The Texas German Sample Corpus TGSC

As a case-study for the implementation of my proposed normalization and language-tagging guidelines, I constructed a corpus of Texas German using transcriptions of conversational interviews from the Texas German Dialect Project (TGDP, Boas et al. 2010), see Blevins (2022). The ~13 hours of audio for this “Texas German Sample Corpus” (TGSC)” was randomly selected in such a way that it is proportionally representative of the first 600 Texas German speakers interviewed by the TGDP, and the annotations were completed using the EXMARaLDA Partitur-Editor.

Automating language tagging and normalization

In a collaboration with Thomas Schmidt, we were able to use the language-tagged and normalized forms, along with the tokenized transcriptions in the TGSC help train an automatic tool to add those two annotation layers, as well as part-of-speech and lemma. Using the training data of the TGSC (for normalization and language tagging) and the FOLK-trained STTS 2.0 tagger (for lemmatization and POS tagging), the resulting error rates were as follows:

an error rate of 6.5% for normalization (comparable to FOLK)
an error rate of 5.0% for language tagging (not relevant for FOLK)
an error rate of 14.1% for POS tagging (6% for FOLK)This is for a fully automated annotation chain on the TGSC evaluation data.

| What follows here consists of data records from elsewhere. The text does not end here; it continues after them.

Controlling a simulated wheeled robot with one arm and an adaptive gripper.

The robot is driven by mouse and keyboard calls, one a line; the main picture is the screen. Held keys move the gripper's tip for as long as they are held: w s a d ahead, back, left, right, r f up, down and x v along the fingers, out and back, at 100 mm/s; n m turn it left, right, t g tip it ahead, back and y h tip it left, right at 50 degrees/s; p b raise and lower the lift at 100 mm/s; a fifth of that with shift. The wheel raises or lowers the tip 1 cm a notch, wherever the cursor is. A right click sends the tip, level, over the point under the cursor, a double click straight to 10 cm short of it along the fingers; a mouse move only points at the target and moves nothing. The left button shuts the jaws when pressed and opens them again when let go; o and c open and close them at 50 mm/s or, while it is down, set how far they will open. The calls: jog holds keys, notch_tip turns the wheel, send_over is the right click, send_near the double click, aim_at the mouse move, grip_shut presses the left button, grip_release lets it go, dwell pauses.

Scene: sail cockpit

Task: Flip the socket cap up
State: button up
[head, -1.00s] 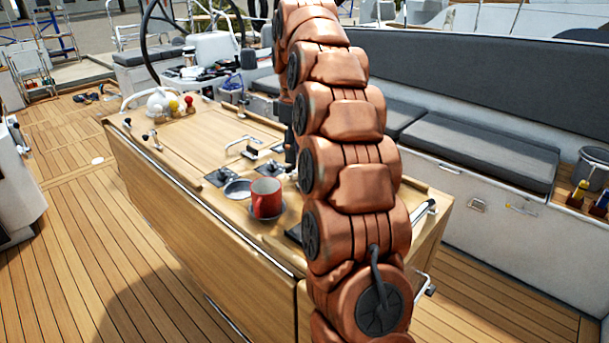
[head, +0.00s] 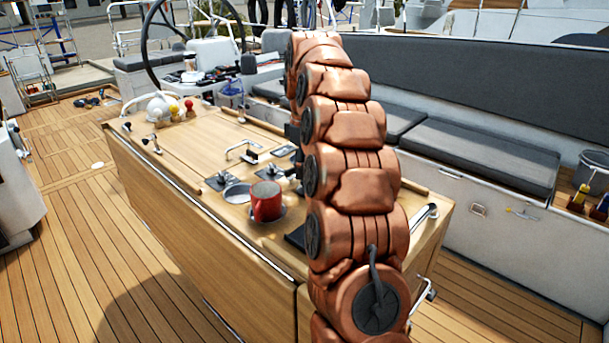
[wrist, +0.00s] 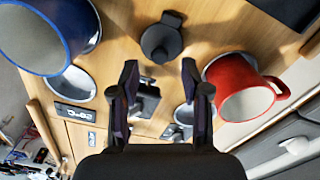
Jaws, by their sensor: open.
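The socket cap (wrist: 160,42), a round black disc with a small tab on its upper side, is on the wooden table top in the wrist view. It looks closed over its socket. My gripper (wrist: 159,67) is open, with one finger on either side below the cap and nothing held between the fingertips. Whether the fingers touch the cap or the table cannot be told. I cannot make out the cap in the head view, where my arm covers part of the table and hides the gripper.
A red mug (head: 267,201) stands on the table, left of my arm; it also shows in the wrist view (wrist: 240,87). A blue mug (wrist: 45,35) is at upper left there. A dark metal fitting (wrist: 147,97) shows between the fingers. A grey cushioned bench (head: 480,150) runs along the right.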

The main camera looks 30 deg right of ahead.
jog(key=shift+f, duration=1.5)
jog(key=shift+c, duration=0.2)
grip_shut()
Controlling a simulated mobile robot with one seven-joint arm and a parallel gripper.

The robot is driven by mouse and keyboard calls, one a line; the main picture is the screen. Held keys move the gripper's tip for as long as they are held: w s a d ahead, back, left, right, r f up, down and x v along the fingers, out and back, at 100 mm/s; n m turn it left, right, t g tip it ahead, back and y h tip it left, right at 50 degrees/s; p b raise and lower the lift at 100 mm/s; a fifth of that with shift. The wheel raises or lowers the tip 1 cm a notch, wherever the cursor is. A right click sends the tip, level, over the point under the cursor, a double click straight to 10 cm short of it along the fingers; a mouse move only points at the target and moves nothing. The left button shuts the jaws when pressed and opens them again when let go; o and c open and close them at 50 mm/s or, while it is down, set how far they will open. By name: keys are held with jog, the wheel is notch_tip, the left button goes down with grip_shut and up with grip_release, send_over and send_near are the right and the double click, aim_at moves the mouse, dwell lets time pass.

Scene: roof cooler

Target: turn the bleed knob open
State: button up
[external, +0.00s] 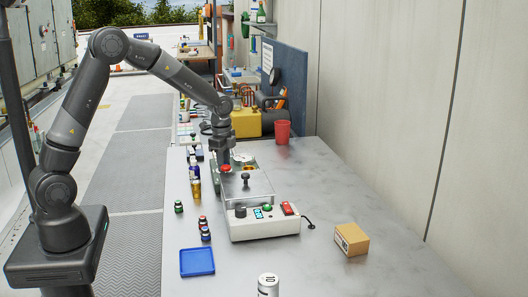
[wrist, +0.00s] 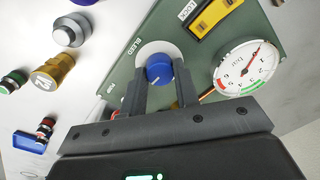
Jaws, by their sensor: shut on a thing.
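The bleed knob (wrist: 158,68) is a round blue knob with a pale mark, on a white disc beside the word BLEED. It sits on a green panel (wrist: 265,30), seen close up in the wrist view. My gripper (wrist: 158,84) is shut on the knob, with one dark finger on each side. A pressure gauge (wrist: 240,68) with a red needle and a green band is on the same panel. In the external view my gripper (external: 224,161) points down at the panel, and the knob is hidden.
A yellow latch (wrist: 212,14) marked LOCK is near the knob. A grey control box (external: 262,226), blue tray (external: 197,262), cardboard box (external: 351,239) and red cup (external: 283,132) are on the bench.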

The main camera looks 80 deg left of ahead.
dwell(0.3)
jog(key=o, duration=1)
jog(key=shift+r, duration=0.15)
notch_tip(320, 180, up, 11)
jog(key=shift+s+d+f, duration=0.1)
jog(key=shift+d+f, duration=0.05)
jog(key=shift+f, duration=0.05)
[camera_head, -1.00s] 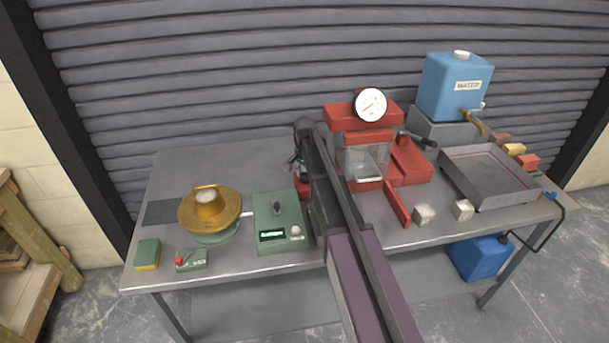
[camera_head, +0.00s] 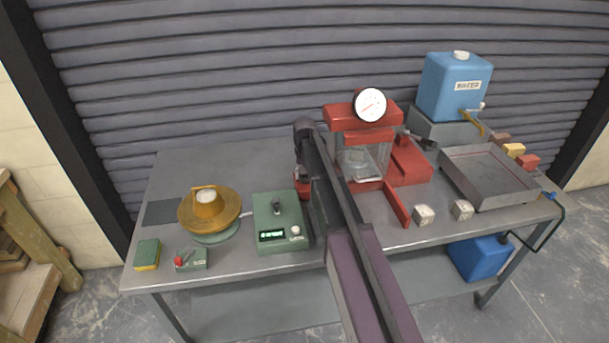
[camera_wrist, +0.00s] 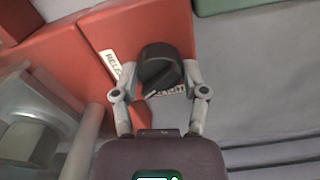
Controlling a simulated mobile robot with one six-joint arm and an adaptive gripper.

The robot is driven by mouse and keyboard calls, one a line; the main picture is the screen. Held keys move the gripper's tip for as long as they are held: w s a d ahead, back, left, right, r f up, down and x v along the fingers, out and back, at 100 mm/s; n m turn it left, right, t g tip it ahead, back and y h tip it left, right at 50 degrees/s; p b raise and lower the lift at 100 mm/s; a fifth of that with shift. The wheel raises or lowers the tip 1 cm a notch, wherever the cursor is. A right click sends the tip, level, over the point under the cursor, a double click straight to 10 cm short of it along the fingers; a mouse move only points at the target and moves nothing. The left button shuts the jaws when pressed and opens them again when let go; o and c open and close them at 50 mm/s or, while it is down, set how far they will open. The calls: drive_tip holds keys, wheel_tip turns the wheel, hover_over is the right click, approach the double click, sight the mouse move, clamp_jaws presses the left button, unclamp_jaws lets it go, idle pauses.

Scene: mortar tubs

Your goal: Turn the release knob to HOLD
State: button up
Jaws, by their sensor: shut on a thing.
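The black release knob (camera_wrist: 157,64) sits on a red panel (camera_wrist: 108,28) in the wrist view. My gripper (camera_wrist: 159,72) has one finger on each side of the knob and is shut on it. A white label (camera_wrist: 110,66) reading "RELE…" is left of the knob, partly covered by a finger. A second label (camera_wrist: 172,90) lies below it, partly hidden and unreadable. A pale mark on the knob's lower edge faces down and slightly left. In the head view, my arm reaches beside the red press (camera_head: 352,117); the knob is hidden there.
The press has a dial gauge (camera_head: 371,105) and a clear guard, with a red lever (camera_head: 397,203) in front. A green display box (camera_head: 278,222) stands close left of my arm. Two pale cubes (camera_head: 424,215) and a metal tray (camera_head: 487,178) are to the right.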

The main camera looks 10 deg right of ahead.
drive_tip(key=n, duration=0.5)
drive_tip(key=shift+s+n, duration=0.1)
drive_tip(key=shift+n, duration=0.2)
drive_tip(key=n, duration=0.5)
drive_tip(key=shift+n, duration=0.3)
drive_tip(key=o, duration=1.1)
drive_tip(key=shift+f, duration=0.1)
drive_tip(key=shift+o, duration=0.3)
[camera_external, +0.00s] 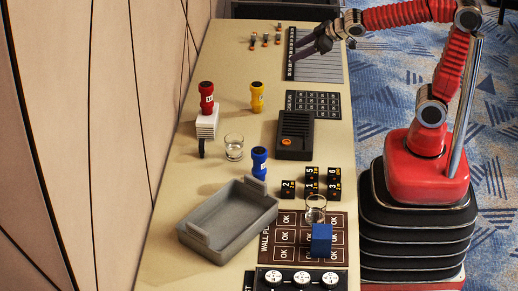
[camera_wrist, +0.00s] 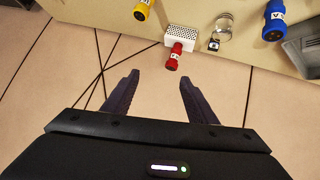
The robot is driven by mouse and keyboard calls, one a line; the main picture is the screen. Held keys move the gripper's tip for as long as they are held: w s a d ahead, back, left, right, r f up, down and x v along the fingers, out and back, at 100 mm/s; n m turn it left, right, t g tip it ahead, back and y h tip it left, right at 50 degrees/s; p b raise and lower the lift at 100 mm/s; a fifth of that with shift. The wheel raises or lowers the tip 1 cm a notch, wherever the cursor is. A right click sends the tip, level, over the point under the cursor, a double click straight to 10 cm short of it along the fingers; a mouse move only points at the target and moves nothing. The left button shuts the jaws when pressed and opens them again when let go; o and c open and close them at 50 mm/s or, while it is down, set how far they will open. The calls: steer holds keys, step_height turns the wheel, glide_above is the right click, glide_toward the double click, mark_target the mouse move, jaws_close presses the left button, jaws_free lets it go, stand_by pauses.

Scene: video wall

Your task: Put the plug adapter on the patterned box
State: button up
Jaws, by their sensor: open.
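The patterned box looks to be the white box with dark dots (camera_external: 207,125), near the wall side of the table; it also shows in the wrist view (camera_wrist: 181,36). A red plug-like piece (camera_external: 206,98) appears to stand on it. A yellow one (camera_external: 257,97) and a blue one (camera_external: 259,163) stand upright on the table. A small dark piece (camera_external: 201,148) with a white face (camera_wrist: 213,44) is beside the box. I cannot tell which is the plug adapter. My gripper (camera_external: 304,46) is open and empty, raised over the table's far part; its fingers (camera_wrist: 158,78) show apart.
A glass (camera_external: 234,147) stands close to the box. Small figures (camera_external: 265,40) stand far back. The panelled wall (camera_external: 90,140) borders the left.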

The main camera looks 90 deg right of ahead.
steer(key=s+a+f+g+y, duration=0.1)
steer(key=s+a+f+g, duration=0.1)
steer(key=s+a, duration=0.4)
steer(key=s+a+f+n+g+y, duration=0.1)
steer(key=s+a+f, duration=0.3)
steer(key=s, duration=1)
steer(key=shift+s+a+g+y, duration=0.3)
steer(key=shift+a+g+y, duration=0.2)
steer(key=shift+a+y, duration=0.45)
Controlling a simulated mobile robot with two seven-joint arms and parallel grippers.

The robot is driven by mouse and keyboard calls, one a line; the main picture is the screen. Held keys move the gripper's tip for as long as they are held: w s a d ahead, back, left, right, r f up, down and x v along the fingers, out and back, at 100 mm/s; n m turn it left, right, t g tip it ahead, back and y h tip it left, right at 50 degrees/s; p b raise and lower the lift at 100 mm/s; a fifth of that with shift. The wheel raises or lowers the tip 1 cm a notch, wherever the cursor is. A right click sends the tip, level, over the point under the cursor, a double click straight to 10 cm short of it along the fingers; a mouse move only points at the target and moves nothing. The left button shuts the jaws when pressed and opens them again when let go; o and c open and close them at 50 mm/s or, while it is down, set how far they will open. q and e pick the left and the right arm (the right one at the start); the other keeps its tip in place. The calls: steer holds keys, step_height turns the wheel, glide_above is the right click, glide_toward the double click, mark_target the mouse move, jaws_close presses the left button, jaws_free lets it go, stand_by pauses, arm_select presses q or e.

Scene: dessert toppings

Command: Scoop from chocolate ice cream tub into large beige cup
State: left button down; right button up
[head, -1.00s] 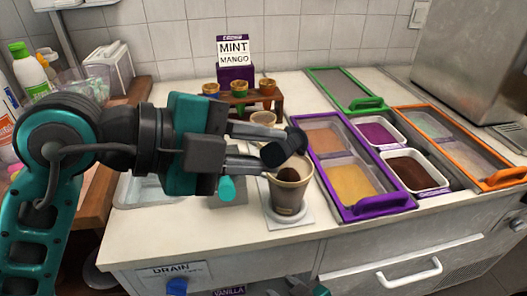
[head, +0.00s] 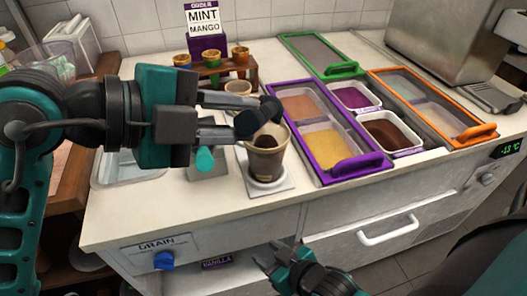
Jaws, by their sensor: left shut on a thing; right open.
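The large beige cup (head: 268,164) stands upright on a small white square plate (head: 258,187) on the counter. A dark brown mass (head: 265,142) shows inside its mouth. My left gripper (head: 258,120) is at the cup's rim, its dark fingertips just above the opening. It is shut on a thing, likely the scoop, mostly hidden by the fingers. The chocolate ice cream tub (head: 391,136), a white tub of dark brown ice cream, sits in the counter to the right. My right gripper (head: 278,257) is low in front of the counter, open and empty.
A purple-framed lid (head: 343,172) lies between cup and chocolate tub; an orange-framed one (head: 473,136) lies right of it. A small cup stand (head: 223,72) and Mint Mango sign (head: 203,20) are behind. A grey block with a teal cylinder (head: 205,158) is left of the cup.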

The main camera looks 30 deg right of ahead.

This is for a fully automated annotation chain on the TGSC evaluation data.

	Without post-processing	With post processing
Manual Normalization and Language tagging	24%	11.6%
Automatic Normalization and Language tagging	27%	14.1%

POS Tagging error rates for different workflow variants

These tools and workflows were then used to add a tokenized transcription, language-tags, normalization, part-of-speech, and lemma to all of the existing transcripts in the TGDA (~150 hours).

Using the EXMARaLDA Partitur-Editor, Corpus Manager and EXAKT was a vital, pivotal step in the creation of the TGSC, search the TGSC, and use the annotations within the TGSC to train tools to then add multiple layers of integral information to the TGDA, making the transcripts immeasurably more useful to researchers.